The text-based medium I chose for my assignment was the chatroom Omegle.com. Omegle is a site where strangers can meet strangers and they are instantly connected. In fact, their headline is “Talk to Strangers!” They have a brief description of what they do on their opening page:” Omegle is a great way of meeting new friends. When you use Omegle, we pick another user at random and let you have a one-on-one chat with each other. Chats are completely anonymous, although there is nothing to stop you from revealing personal details if you would like.” While this may be a great way for some people to meet people and make friends, I personally had a difficult time.

I went through approximately 3 partners before I decided to quit. The first person I met instantly ‘shouted’ out expletives. Shouted is kind of a loose term here. While I didn’t literally hear this stranger drop the ‘F’ bomb, he used all caps, which in text based communication means that they are saying something loudly and emphatically. I was startled at this unwarranted verbal assault and when I was ready to retort, he or she left the room. As much of a failure as that first encounter was, the word hostile rang several bells and had me thinking of the Reduced Context Cues theory (Sproull & Kiesler).  Our interaction was brief and filled with hostility, and because there were no nonverbal cues to establish a certain decorum. Without this basis, they had the feeling that they could behave uninhibited by proper behavior and swear at me in my face.
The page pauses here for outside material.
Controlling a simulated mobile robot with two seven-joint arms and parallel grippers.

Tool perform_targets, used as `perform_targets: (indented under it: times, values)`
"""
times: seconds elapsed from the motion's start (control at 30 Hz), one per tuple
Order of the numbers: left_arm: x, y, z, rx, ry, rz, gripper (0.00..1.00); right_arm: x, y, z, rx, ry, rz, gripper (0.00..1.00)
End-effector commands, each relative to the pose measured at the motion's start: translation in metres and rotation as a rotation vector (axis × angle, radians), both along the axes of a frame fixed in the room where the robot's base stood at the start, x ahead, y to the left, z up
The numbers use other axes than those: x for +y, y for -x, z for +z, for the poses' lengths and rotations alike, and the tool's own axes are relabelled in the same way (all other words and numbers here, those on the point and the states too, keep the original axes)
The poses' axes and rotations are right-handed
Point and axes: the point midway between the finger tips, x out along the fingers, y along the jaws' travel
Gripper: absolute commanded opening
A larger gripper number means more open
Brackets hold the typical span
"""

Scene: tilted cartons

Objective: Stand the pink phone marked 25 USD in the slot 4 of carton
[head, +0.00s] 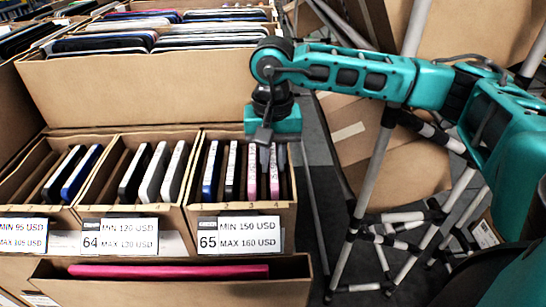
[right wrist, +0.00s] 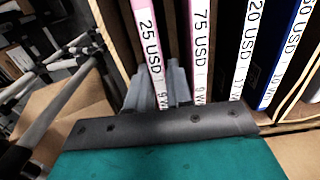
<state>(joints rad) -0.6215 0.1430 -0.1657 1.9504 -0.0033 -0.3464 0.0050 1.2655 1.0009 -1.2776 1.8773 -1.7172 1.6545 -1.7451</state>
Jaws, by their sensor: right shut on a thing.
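The pink phone marked 25 USD (head: 274,182) stands on edge at the right end of the row in the carton labelled 65 (head: 291,212), level with the number 4 on the rim. My right gripper (head: 273,157) points down over it, one finger on each side, shut on its upper part. In the right wrist view the phone's 25 USD label (right wrist: 150,45) shows between the fingers (right wrist: 160,92). The phone's lower end is hidden in the carton. My left gripper is in neither view.
To its left in carton 65 stand another pink phone (head: 252,172) marked 75 USD, a black phone (head: 232,172) and a blue phone (head: 211,170). The carton labelled 64 (head: 112,211) adjoins. A pink item (head: 168,271) lies in the lower box. Rack poles (head: 368,170) stand to the right.

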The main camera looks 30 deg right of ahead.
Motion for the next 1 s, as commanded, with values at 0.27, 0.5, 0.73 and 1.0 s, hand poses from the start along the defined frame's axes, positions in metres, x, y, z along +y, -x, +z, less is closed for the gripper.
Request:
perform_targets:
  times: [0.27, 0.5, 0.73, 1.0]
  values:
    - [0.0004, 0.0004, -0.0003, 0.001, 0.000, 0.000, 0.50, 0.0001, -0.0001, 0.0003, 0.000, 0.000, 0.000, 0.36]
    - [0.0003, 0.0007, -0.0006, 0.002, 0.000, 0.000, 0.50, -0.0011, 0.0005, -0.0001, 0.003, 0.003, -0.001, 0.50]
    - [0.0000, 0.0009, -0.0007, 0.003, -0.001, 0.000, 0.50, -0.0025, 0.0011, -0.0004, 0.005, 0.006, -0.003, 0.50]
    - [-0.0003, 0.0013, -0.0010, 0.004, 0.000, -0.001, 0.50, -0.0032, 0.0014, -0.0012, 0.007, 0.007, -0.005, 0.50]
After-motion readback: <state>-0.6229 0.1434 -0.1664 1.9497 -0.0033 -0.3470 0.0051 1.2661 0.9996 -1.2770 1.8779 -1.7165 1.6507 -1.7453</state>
My second interaction was also brief, but less hostile. I encountered another male on the website and he immediately asked me: ”a/s/l?” I was a little thrown off by this, but I quickly remembered hearing about this once upon a time when I used to go into AOL chatrooms. It stood for age/sex/location. I answered and apparently he wasn’t satisfied with my answer and he left the room. Theory-wise, I would say this would fit more closely with the Social Information Processing theory (Walther).  This works because I believe that there was an actual attempt to find out who I was. Although after figuring out who I was I was rejected completely :-(.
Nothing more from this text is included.